## SHORT TASK
What follows is a listing. Return every line of it exactly.

## DATA PROVIDED

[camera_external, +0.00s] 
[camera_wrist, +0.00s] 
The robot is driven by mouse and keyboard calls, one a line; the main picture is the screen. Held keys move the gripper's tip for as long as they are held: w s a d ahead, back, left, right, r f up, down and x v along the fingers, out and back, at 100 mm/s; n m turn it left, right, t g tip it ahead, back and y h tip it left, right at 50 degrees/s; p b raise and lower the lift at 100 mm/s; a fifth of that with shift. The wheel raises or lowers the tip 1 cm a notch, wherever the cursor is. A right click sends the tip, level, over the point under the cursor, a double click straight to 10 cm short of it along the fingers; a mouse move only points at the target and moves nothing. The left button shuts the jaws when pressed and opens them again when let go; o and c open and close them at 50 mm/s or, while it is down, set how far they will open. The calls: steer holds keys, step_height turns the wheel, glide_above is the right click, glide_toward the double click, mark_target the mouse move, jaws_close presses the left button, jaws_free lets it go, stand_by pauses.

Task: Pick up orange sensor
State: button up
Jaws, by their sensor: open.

## FULL SOLUTION
[camera_external, +0.00s] 
[camera_wrist, +0.00s] 
The robot is driven by mouse and keyboard calls, one a line; the main picture is the screen. Held keys move the gripper's tip for as long as they are held: w s a d ahead, back, left, right, r f up, down and x v along the fingers, out and back, at 100 mm/s; n m turn it left, right, t g tip it ahead, back and y h tip it left, right at 50 degrees/s; p b raise and lower the lift at 100 mm/s; a fifth of that with shift. The wheel raises or lowers the tip 1 cm a notch, wherever the cursor is. A right click sends the tip, level, over the point under the cursor, a double click straight to 10 cm short of it along the fingers; a mouse move only points at the target and moves nothing. The left button shuts the jaws when pressed and opens them again when let go; o and c open and close them at 50 mm/s or, while it is down, set how far they will open. The calls: steer holds keys, step_height turns the wheel, glide_above is the right click, glide_toward the double click, mark_target the mouse move, jaws_close presses the left button, jaws_free lets it go, stand_by pauses.

Task: Pick up orange sensor
State: button up
Jaws, by their sensor: open.

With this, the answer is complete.